Identify every line in the records below that contains the word "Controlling", and reproduce each one.

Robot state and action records
▼
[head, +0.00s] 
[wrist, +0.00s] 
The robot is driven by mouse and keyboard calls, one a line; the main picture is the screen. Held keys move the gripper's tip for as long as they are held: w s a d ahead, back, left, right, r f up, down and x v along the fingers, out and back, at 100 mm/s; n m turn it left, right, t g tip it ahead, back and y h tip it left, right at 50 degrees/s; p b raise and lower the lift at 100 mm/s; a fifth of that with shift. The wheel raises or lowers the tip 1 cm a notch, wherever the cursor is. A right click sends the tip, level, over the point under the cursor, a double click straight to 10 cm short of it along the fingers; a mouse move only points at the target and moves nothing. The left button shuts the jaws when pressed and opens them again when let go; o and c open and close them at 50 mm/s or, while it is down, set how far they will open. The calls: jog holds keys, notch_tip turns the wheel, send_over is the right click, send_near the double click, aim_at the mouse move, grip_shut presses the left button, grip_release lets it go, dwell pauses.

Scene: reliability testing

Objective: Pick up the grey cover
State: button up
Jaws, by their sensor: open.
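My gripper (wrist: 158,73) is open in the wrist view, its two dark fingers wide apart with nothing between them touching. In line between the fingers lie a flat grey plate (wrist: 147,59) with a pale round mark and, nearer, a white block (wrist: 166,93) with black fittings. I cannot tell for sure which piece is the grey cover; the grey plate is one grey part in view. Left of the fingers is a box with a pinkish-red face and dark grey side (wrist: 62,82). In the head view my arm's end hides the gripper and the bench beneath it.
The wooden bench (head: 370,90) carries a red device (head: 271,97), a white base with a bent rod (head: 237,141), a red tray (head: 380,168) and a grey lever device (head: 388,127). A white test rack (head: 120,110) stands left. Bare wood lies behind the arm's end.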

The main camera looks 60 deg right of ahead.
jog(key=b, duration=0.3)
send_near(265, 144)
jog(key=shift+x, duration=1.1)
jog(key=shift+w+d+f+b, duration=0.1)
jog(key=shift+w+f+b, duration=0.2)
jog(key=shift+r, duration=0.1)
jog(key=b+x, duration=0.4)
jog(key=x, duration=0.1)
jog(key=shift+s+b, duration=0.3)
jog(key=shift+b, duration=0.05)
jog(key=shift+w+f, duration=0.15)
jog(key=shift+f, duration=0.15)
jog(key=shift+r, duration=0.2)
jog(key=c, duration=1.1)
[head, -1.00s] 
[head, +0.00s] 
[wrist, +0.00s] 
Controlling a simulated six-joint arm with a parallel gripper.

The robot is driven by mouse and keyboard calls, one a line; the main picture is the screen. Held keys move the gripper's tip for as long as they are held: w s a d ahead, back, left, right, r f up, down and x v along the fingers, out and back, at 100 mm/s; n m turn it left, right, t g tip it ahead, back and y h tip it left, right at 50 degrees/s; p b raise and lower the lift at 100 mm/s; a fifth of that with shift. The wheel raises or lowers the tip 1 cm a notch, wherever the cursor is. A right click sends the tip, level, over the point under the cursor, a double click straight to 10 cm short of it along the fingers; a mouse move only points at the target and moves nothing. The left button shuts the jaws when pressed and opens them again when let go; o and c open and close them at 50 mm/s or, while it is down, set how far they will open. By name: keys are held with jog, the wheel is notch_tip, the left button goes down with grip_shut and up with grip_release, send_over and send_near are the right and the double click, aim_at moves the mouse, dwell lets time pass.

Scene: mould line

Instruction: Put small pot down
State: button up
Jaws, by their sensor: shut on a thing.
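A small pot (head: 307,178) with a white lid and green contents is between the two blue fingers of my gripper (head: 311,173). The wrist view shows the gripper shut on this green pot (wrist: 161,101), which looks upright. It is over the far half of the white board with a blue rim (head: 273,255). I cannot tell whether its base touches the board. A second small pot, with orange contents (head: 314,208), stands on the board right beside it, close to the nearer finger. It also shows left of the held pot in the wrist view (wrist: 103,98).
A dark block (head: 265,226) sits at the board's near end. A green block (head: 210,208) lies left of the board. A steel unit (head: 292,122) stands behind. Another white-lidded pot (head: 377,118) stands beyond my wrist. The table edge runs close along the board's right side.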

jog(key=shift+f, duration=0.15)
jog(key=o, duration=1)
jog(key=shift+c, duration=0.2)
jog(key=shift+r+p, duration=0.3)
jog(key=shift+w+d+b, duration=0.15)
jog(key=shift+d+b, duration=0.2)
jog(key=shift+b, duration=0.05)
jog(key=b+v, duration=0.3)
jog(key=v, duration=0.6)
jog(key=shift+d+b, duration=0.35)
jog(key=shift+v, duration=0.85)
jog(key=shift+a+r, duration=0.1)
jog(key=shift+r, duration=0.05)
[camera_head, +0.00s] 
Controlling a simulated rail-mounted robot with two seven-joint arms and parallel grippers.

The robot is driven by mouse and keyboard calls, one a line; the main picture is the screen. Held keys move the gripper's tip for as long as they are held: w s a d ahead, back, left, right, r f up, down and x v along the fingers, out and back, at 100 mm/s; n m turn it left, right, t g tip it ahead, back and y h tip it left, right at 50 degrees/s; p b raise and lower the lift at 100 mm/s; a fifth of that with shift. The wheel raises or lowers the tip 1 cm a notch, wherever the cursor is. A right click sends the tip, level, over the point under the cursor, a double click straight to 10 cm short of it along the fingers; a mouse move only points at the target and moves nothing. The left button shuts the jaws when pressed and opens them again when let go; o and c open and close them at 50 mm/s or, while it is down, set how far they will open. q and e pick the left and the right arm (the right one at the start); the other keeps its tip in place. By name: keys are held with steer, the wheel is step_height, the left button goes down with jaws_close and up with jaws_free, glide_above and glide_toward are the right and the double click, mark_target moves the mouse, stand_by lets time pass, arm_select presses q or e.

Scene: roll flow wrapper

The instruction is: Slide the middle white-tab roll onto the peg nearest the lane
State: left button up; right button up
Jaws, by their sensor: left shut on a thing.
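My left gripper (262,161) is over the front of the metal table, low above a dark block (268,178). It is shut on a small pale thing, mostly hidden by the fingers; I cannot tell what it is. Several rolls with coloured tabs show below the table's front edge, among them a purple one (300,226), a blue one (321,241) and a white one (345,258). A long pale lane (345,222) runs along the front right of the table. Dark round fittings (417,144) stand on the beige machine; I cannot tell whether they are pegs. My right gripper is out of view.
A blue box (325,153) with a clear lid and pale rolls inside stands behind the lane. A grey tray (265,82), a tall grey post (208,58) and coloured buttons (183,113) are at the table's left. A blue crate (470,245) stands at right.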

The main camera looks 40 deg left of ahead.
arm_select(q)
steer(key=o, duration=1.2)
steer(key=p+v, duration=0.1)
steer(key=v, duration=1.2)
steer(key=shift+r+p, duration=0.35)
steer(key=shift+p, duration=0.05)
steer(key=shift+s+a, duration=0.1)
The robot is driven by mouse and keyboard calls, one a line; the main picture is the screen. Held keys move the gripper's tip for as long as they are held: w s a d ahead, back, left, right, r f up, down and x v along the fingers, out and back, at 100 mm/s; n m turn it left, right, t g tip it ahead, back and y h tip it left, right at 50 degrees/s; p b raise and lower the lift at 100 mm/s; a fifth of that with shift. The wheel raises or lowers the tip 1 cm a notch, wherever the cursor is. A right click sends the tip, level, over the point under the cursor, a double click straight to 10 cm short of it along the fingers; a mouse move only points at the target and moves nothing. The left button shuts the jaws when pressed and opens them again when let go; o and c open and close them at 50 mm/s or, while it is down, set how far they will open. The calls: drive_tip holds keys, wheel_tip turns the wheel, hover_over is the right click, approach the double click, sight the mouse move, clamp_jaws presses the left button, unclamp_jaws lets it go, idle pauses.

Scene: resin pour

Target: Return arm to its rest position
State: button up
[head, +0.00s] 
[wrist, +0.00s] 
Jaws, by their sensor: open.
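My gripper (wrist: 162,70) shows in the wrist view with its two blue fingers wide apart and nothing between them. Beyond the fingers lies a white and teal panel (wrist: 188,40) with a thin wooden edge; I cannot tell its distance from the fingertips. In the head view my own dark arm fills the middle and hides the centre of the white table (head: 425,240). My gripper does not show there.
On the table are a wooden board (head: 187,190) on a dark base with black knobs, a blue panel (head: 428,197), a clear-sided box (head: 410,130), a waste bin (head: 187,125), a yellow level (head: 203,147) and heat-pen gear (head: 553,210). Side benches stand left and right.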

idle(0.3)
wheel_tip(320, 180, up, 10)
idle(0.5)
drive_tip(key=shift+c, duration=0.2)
▲
[FINISHED ANSWER]:
Controlling a simulated six-joint arm with a parallel gripper.
Controlling a simulated rail-mounted robot with two seven-joint arms and parallel grippers.

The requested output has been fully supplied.